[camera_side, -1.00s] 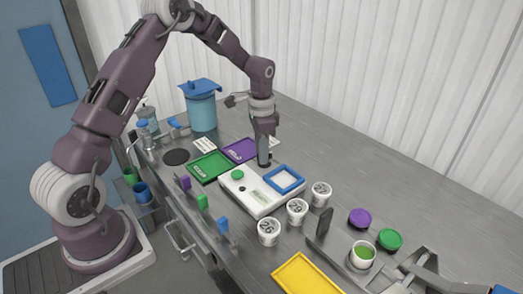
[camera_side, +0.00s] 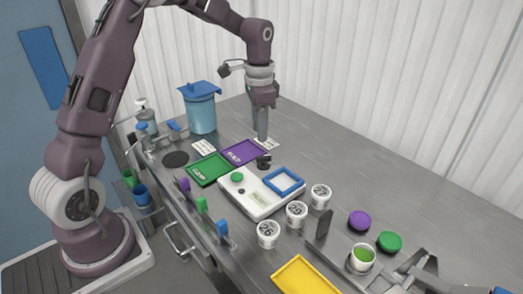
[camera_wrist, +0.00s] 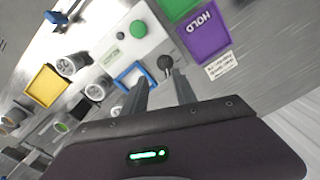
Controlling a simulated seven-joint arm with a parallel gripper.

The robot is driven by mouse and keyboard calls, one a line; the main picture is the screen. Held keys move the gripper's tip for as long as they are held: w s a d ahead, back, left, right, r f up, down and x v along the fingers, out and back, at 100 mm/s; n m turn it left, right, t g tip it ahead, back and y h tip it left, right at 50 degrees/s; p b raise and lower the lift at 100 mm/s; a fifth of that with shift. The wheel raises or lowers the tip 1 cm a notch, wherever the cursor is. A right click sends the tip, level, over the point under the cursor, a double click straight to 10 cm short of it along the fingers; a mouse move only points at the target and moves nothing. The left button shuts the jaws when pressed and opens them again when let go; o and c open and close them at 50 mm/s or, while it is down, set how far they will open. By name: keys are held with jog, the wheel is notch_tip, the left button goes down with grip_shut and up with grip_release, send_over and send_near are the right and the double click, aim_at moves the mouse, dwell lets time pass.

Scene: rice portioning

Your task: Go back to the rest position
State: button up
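The wrist view shows this dark object (camera_wrist: 164,64) beyond the fingertips. I cannot tell exactly what it is.
Numbered cups (camera_side: 297,212), a yellow tray (camera_side: 296,285) and a blue container (camera_side: 202,115) stand around. The counter's far right is clear.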

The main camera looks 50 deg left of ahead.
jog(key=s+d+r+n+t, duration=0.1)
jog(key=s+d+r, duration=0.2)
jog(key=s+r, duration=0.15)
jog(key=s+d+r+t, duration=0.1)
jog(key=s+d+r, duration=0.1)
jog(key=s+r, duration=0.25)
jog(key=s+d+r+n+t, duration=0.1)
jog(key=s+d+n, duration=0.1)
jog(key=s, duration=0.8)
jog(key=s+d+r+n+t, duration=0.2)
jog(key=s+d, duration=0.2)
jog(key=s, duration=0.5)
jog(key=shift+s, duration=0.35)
____
THE EXERCISE
Using the data above, write out every line exactly, leaving the images behind.

ANSWER IN FULL
[camera_side, -1.00s] 
[camera_side, +0.00s] 
[camera_wrist, +0.00s] 
Controlling a simulated seven-joint arm with a parallel gripper.

The robot is driven by mouse and keyboard calls, one a line; the main picture is the screen. Held keys move the gripper's tip for as long as they are held: w s a d ahead, back, left, right, r f up, down and x v along the fingers, out and back, at 100 mm/s; n m turn it left, right, t g tip it ahead, back and y h tip it left, right at 50 degrees/s; p b raise and lower the lift at 100 mm/s; a fifth of that with shift. The wheel raises or lowers the tip 1 cm a notch, wherever the cursor is. A right click sends the tip, level, over the point under the cursor, a double click straight to 10 cm short of it along the fingers; a mouse move only points at the target and moves nothing. The left button shuts the jaws when pressed and opens them again when let go; o and c open and close them at 50 mm/s or, while it is down, set how far they will open. By name: keys are held with jog, the wheel is notch_tip, the left button goes down with grip_shut and up with grip_release, send_over and send_near are the right and the double click, aim_at moves the mouse, dwell lets time pass.

Scene: rice portioning

Your task: Go back to the rest position
State: button up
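The wrist view shows this dark object (camera_wrist: 164,64) beyond the fingertips. I cannot tell exactly what it is.
Numbered cups (camera_side: 297,212), a yellow tray (camera_side: 296,285) and a blue container (camera_side: 202,115) stand around. The counter's far right is clear.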

The main camera looks 50 deg left of ahead.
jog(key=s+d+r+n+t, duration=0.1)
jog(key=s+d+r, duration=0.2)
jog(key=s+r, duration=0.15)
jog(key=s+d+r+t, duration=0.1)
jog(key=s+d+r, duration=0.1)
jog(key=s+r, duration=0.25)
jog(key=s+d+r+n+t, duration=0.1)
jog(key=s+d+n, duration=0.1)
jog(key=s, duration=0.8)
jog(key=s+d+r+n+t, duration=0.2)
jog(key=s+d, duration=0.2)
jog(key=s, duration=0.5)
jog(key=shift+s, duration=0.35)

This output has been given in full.